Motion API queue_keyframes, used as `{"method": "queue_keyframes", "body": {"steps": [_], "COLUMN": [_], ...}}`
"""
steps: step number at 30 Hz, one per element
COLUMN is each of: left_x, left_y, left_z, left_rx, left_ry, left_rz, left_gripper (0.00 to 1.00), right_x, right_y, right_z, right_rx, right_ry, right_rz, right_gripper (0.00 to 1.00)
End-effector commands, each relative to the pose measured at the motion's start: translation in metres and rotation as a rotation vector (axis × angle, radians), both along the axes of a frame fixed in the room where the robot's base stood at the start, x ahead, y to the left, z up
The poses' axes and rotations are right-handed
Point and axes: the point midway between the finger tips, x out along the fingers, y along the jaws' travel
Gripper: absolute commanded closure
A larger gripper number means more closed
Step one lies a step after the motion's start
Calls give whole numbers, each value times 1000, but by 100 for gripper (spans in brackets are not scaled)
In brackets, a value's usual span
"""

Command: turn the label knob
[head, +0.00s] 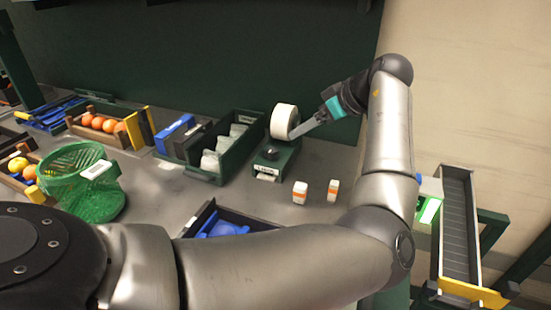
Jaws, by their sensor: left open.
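The label dispenser (284,163) is a small dark green box on the grey table, with a white label roll (281,121) standing at its back. A dark round knob (269,153) sits on its top, near the front. My left gripper (293,134) reaches in from the right, with its long grey fingers pointing left. The fingertips are beside the label roll, above and to the right of the knob, and apart from the knob. The left gripper is open, with nothing seen between its fingers. Whether it touches the roll I cannot tell. My right gripper is not in view.
A green bin (231,160) with clear bags stands just left of the dispenser. Two small white bottles with orange labels (300,192) (333,190) stand in front. A green basket (96,205) and crates of oranges (74,126) are at left. A conveyor chute (456,215) is at right.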

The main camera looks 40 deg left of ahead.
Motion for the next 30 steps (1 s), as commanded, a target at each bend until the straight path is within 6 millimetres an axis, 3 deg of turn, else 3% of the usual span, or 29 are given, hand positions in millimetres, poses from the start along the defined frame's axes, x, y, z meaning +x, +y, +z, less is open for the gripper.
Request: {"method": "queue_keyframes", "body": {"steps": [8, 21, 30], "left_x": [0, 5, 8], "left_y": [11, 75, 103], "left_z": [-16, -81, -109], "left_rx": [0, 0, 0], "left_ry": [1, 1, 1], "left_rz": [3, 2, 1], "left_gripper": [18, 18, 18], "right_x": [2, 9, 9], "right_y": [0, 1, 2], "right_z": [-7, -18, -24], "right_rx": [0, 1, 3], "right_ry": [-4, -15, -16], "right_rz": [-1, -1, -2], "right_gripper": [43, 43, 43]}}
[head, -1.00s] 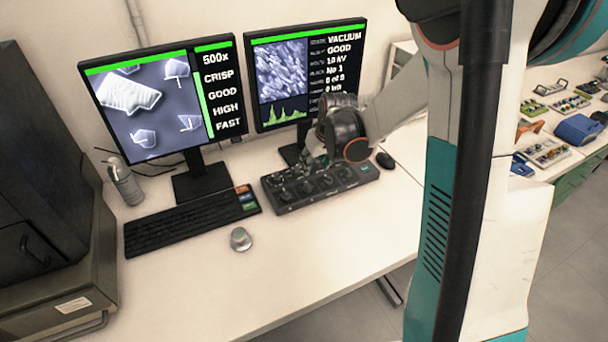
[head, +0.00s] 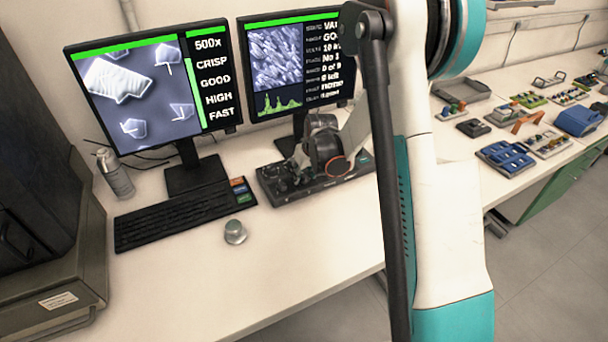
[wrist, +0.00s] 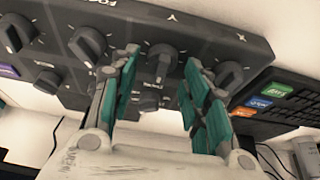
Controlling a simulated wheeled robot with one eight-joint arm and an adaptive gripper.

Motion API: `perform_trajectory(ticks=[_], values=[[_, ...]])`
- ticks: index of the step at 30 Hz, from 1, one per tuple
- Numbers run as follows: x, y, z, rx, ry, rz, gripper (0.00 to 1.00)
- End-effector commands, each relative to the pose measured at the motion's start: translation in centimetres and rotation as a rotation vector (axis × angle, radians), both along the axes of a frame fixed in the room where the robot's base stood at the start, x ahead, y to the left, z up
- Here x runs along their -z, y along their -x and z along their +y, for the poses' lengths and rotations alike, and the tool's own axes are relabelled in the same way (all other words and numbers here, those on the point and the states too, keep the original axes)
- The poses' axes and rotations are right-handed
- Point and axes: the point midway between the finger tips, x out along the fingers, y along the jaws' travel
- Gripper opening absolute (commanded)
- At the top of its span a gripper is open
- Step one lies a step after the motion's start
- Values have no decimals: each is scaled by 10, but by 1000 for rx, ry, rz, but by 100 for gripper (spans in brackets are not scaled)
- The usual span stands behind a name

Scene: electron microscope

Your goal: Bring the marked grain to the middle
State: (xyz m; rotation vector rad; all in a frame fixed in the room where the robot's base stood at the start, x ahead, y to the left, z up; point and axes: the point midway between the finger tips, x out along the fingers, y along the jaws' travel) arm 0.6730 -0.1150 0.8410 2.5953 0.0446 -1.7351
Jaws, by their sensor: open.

> TASK GOAL
Looking at the material above, count the lines that hold "robot" and give the total alone.

> SOLUTION
4